◆ GOAL OF THE EXERCISE ◆
What is the number of lines in these entries that include "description"? Write that number and no other text.

◆ AVAILABLE RECORDS ◆
▼

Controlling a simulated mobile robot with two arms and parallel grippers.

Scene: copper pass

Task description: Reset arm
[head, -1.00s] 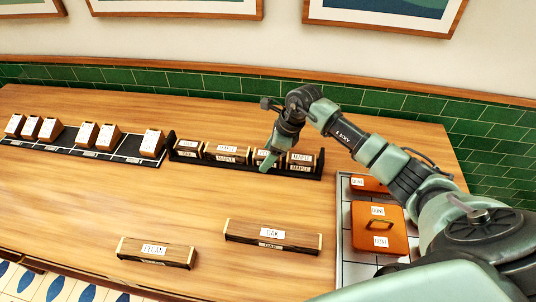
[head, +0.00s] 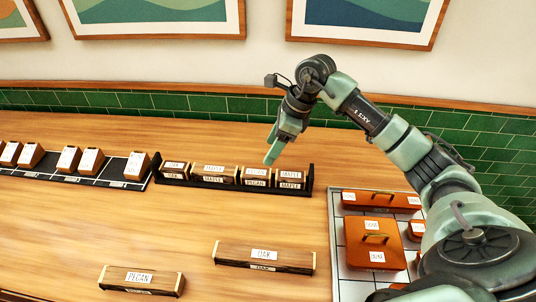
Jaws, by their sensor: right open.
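My right gripper (head: 272,153) is raised, pointing down in front of and above the black rack (head: 232,189) of labelled wooden blocks. It is open, and I see nothing between its fingers. Its arm comes in from the right. My left gripper is not in the head view.
An oak block (head: 264,257) and a pecan block (head: 142,280) lie at the front of the wooden table (head: 110,215). A black strip with several tilted wooden blocks (head: 68,158) is at left. Orange lidded boxes (head: 372,240) sit on a tiled tray (head: 350,287) at right. The table's middle is clear.

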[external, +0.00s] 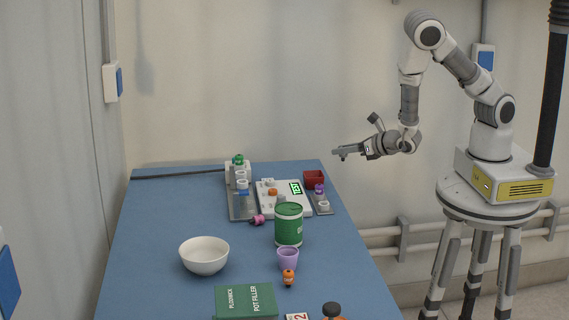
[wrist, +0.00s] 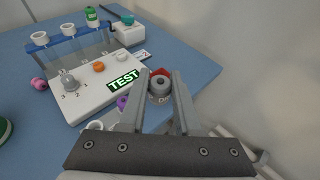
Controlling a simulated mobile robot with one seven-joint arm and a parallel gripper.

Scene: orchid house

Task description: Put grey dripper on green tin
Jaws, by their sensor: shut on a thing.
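The grey dripper (wrist: 160,92) is a small cylinder with a dark hole in its top and partly visible lettering. My gripper (wrist: 159,80) is shut on it, with one finger on each side. In the external view my gripper (external: 342,151) is in the air beyond the table's right far corner; the dripper is too small to make out clearly there. The green tin (external: 289,230) is a dark green cylinder with a lighter green top, standing upright mid-table, to the left of and nearer than my gripper. Only its edge shows at the left of the wrist view (wrist: 4,129).
A white test board (external: 268,205), a tube rack (external: 241,207) and a red box (external: 315,178) stand behind the tin. A purple cup (external: 288,258) and an orange figure (external: 288,278) stand in front. A white bowl (external: 204,255) is at left.

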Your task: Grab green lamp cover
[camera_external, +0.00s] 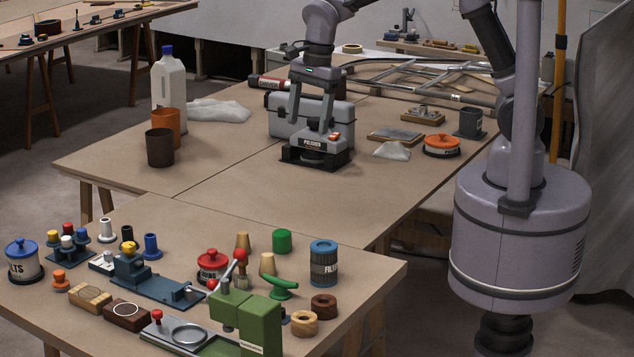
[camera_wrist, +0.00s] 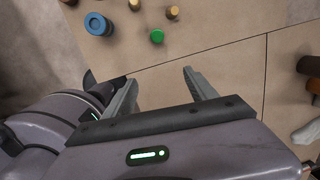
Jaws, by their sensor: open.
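The green lamp cover (camera_external: 282,240) appears to be the small green cylinder standing on the near table, between a wooden peg and the blue filter can. It also shows in the wrist view (camera_wrist: 157,37) as a green round shape near the top, beyond the fingertips. My gripper (camera_external: 310,122) is over the far table, well behind the cover, with its fingers pointing down. In the wrist view my gripper (camera_wrist: 159,80) has its two fingers spread apart with nothing between them.
The blue filter can (camera_external: 323,263) stands right of the cover. Wooden pegs (camera_external: 243,242), a red-lidded tin (camera_external: 212,266) and a green press (camera_external: 245,318) stand around it. A polisher (camera_external: 315,150) and grey toolbox (camera_external: 283,116) are near my gripper. The far table's front centre is clear.

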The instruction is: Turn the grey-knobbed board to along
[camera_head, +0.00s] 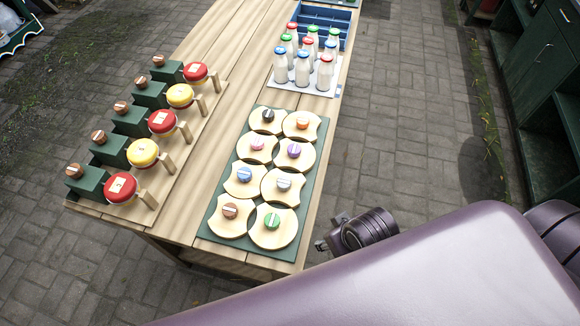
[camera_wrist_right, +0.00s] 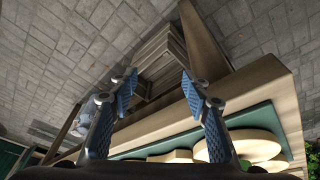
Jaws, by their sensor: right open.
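The grey-knobbed board (camera_head: 271,191) is a pale wooden piece with curved, cut-in sides and a grey knob (camera_head: 284,183) in its middle. My left gripper is out of view.
Other boards with coloured knobs sit close around it. Milk bottles (camera_head: 303,70) on a white tray and a blue crate (camera_head: 312,17) stand behind. A rack with red and yellow discs (camera_head: 162,121) stands at left. The paving right of the table is clear.

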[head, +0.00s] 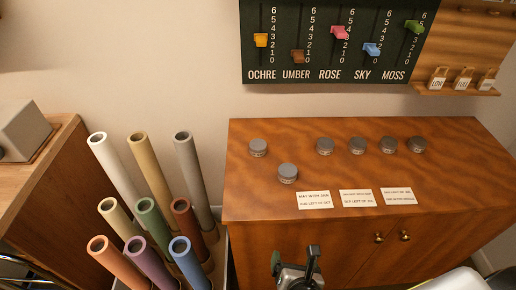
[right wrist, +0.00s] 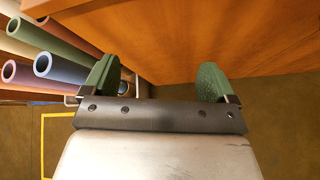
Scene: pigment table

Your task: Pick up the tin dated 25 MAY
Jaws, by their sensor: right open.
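Several small grey round tins stand on the wooden cabinet top (head: 255,200). One tin (head: 258,148) is at the back left, and one (head: 287,173) stands nearer the front. A row to the right holds a tin (head: 325,146), a second (head: 357,146), a third (head: 388,144) and a last one (head: 417,145). Their date labels are too small to read, so I cannot tell which is 25 MAY. My right gripper (head: 295,258) is open and empty in front of the cabinet's front edge. Its green-padded fingers show apart in the right wrist view (right wrist: 158,77). My left gripper is not in view.
Three white cards (head: 314,200) lie along the cabinet's front edge; one mentions MAY and JAN. A rack of coloured tubes (head: 150,215) stands left of the cabinet. A dark slider board (head: 335,45) and a shelf with tags (head: 455,90) hang above.

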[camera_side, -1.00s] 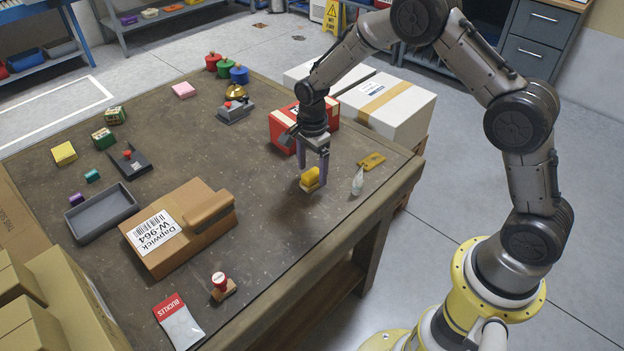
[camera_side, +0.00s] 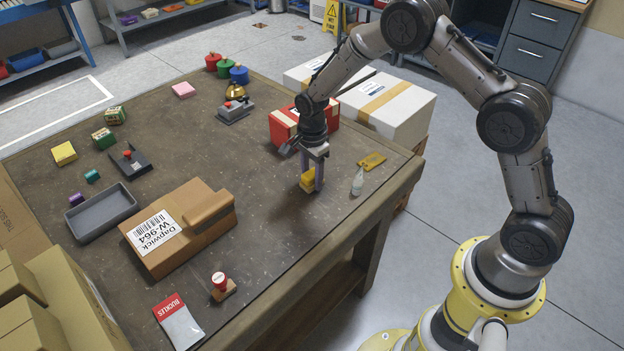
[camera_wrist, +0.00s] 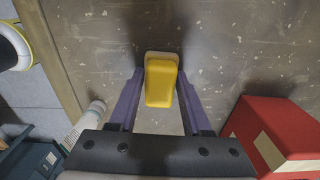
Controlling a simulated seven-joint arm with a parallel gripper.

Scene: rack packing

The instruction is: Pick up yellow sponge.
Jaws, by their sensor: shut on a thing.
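The yellow sponge (camera_side: 307,180), a rounded yellow block on a paler tan layer, is at the table's right side in the side view. My gripper (camera_side: 313,186) points down over it, with its purple-grey fingers at its sides, shut on it. In the wrist view the sponge (camera_wrist: 161,82) sits between the two fingers of my gripper (camera_wrist: 160,84), its pale end at the far side. The sponge appears at table level; I cannot tell whether its underside touches the table.
A red box (camera_side: 284,126) stands behind my gripper. A brown carton (camera_side: 165,254) is at front left. The table between carton and gripper is clear.

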▲

◆ FINAL ANSWER ◆
2